After the fall of the dictatorship of Ferdinand Marcos in 1986, farmers armed with an old gun or two, plenty of machetes and a determination to take over the land that they worked staged mini-insurrections on their haciendas (large and medium farms). Many succeeded in taking the land. Their actions had become legal under land reform laws passed after the dictatorship was overthrown; however, landlords would refuse to implement the law unless forced to do so by their workers.

The tiny island of Negros is largely covered in sugar cane grown by 2 million people. Of the 300,000 hectares of flat agricultural land, 100,000 have been distributed to farm workers. The Labor Party influences 12 farm cooperatives on Negros. The farm I visited is a medium-size hacienda of 90 hectares worked by 70 largely Labor Party families. The PM cadres who make up the historical leadership of the cooperative were all ex-members of the Communist Party of the Philippines (CPP).

Under the terms of the land reform law, the cooperative has been paying the landlord for purchase of the land over a 25-year period at low interest. The repayments have been modest enough to allow the cooperative to re-invest profits in expanding production, which now includes sugar, rice, organic eggs and chicken and timber. There is much less idle land than was the case under the landlord’s control. The PM also organises unions of sugar and other farm workers who are still working for a landlord.
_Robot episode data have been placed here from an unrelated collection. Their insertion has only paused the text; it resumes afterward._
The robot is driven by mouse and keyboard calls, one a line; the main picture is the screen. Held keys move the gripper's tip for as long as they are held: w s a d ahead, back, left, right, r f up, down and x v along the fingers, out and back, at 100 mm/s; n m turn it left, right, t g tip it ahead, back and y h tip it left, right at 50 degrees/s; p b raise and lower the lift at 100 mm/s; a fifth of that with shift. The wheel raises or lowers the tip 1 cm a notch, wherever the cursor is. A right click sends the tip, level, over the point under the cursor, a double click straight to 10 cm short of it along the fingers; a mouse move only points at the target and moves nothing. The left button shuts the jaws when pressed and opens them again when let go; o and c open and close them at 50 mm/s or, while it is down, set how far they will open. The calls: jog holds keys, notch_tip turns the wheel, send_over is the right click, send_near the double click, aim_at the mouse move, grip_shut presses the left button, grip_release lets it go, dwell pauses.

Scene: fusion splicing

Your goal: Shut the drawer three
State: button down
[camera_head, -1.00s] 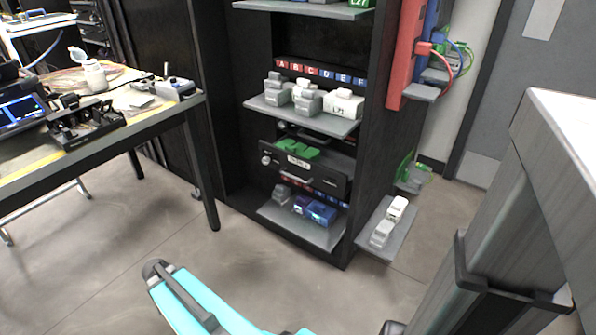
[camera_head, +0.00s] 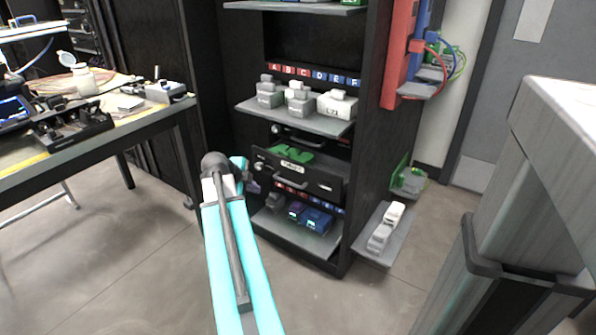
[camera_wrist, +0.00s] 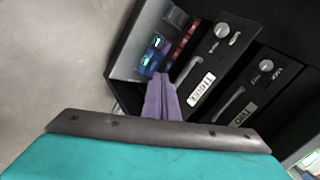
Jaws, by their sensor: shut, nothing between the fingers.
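Drawer three (camera_head: 322,183) is a black drawer in the dark cabinet, pulled out, with a pale label, a knob, a bar handle and green parts showing inside. Its front also shows in the wrist view (camera_wrist: 213,66), turned on its side. My gripper (camera_wrist: 161,78) has purple fingers, shut together with nothing between them. They are close to the drawer's front, beside its label; I cannot tell whether they touch it. In the head view my teal arm reaches to the drawer's left side and hides most of the gripper.
Another drawer (camera_wrist: 262,80) sits beside it in the wrist view. A lower shelf (camera_head: 283,232) holds small blue and grey boxes, and an upper shelf (camera_head: 322,124) holds grey and white ones. A side tray (camera_head: 374,252) sticks out at right. A workbench (camera_head: 150,122) stands at left.

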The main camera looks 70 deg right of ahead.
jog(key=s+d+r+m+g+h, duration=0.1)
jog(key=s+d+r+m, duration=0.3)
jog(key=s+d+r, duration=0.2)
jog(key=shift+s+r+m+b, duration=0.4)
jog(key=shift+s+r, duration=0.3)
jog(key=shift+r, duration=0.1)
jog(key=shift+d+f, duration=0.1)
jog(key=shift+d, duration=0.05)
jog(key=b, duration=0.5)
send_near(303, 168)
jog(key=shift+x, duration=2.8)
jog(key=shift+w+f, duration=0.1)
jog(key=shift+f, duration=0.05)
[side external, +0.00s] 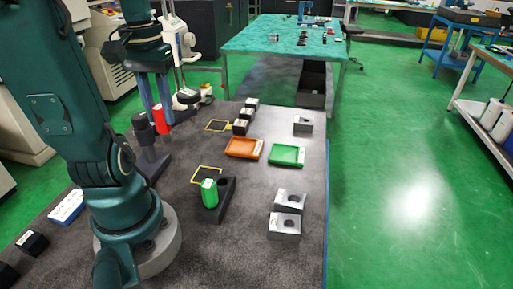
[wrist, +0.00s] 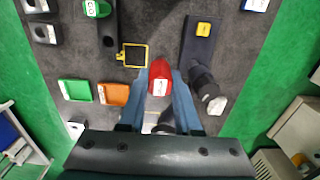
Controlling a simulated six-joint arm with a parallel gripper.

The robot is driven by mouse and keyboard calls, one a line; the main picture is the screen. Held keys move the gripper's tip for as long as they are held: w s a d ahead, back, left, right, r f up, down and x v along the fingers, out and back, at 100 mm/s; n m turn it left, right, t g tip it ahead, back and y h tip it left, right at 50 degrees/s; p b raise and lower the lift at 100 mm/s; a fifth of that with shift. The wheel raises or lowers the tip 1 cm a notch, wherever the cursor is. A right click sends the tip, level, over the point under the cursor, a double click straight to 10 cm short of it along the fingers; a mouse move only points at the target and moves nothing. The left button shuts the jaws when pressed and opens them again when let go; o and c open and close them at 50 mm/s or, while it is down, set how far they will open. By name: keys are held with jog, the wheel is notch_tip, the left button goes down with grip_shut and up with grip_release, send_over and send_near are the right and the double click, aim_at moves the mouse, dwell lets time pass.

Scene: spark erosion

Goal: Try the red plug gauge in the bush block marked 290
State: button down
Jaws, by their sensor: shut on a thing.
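My gripper (wrist: 160,80) is shut on the red plug gauge (wrist: 159,77), which has a white label and sits between the blue fingers. In the side view the red gauge (side external: 161,119) shows at the fingertips, at the left of the bench; I cannot tell its height above it. Two metal bush blocks (side external: 290,199) (side external: 285,226) stand at the bench's near right, and a third (side external: 303,124) stands farther back. Their numbers are too small to read, so I cannot tell which is 290. The wrist view shows two blocks (wrist: 43,33) (wrist: 36,6) at upper left.
A green gauge (side external: 209,192) stands in a black holder. An orange tray (side external: 244,149) and a green tray (side external: 287,156) lie mid-bench. Dark blocks (side external: 240,127) stand behind. A dark cylinder (side external: 143,132) stands close to the red gauge. Bench between green holder and trays is clear.

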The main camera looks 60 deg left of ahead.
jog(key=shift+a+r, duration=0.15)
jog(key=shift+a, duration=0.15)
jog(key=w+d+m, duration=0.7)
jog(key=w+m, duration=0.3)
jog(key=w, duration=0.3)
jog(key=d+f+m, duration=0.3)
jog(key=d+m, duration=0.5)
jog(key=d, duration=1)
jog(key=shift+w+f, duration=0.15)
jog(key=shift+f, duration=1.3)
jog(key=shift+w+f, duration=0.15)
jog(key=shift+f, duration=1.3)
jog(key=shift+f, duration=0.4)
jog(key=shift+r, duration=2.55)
The Labor Party as a whole originates in a break from the old Communist Party of the Philippines. In 1991 the CPP reaffirmed its strategy of a prolonged guerrilla war as the main line of march of the revolutionary movement. They expelled all those who rejected this line. Those rejecting the guerrilla war line became known as the “rejectionists” or “RJs”.

The Manila-Rizal branch of the CPP broke away in the early 1990s. It then launched a new trade union-based socialist centre, an organisation aimed at uniting different sectoral forces (workers, urban poor, youth and so on) called San Lakas (One Power), and later the Labor Party (PM) as an electoral party.